| DATA PROVIDED |
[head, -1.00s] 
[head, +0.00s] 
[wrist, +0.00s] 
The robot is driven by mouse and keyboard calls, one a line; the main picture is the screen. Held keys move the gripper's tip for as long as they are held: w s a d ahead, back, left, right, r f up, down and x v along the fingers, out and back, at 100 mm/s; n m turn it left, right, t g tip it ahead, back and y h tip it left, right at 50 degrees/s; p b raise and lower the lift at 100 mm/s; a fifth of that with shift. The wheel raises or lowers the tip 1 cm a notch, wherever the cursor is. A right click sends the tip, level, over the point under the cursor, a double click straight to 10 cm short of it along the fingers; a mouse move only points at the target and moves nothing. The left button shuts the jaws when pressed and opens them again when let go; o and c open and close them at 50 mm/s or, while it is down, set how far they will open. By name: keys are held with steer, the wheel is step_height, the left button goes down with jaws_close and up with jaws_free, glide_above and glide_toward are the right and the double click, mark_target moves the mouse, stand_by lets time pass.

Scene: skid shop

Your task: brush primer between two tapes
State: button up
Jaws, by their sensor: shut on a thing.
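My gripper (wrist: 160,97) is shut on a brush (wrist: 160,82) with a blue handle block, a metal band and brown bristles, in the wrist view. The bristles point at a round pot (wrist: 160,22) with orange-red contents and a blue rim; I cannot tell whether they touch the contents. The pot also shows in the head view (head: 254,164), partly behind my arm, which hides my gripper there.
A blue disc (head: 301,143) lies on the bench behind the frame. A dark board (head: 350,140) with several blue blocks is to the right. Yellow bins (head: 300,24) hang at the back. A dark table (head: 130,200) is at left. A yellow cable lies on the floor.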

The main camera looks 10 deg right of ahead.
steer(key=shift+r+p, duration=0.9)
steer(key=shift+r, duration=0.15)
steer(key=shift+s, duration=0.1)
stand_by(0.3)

| GIVEN TASK |
Please output the complete data exactly.

| RESPONSE FOR THIS EXERCISE |
[head, -1.00s] 
[head, +0.00s] 
[wrist, +0.00s] 
The robot is driven by mouse and keyboard calls, one a line; the main picture is the screen. Held keys move the gripper's tip for as long as they are held: w s a d ahead, back, left, right, r f up, down and x v along the fingers, out and back, at 100 mm/s; n m turn it left, right, t g tip it ahead, back and y h tip it left, right at 50 degrees/s; p b raise and lower the lift at 100 mm/s; a fifth of that with shift. The wheel raises or lowers the tip 1 cm a notch, wherever the cursor is. A right click sends the tip, level, over the point under the cursor, a double click straight to 10 cm short of it along the fingers; a mouse move only points at the target and moves nothing. The left button shuts the jaws when pressed and opens them again when let go; o and c open and close them at 50 mm/s or, while it is down, set how far they will open. By name: keys are held with steer, the wheel is step_height, the left button goes down with jaws_close and up with jaws_free, glide_above and glide_toward are the right and the double click, mark_target moves the mouse, stand_by lets time pass.

Scene: skid shop

Your task: brush primer between two tapes
State: button up
Jaws, by their sensor: shut on a thing.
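My gripper (wrist: 160,97) is shut on a brush (wrist: 160,82) with a blue handle block, a metal band and brown bristles, in the wrist view. The bristles point at a round pot (wrist: 160,22) with orange-red contents and a blue rim; I cannot tell whether they touch the contents. The pot also shows in the head view (head: 254,164), partly behind my arm, which hides my gripper there.
A blue disc (head: 301,143) lies on the bench behind the frame. A dark board (head: 350,140) with several blue blocks is to the right. Yellow bins (head: 300,24) hang at the back. A dark table (head: 130,200) is at left. A yellow cable lies on the floor.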

The main camera looks 10 deg right of ahead.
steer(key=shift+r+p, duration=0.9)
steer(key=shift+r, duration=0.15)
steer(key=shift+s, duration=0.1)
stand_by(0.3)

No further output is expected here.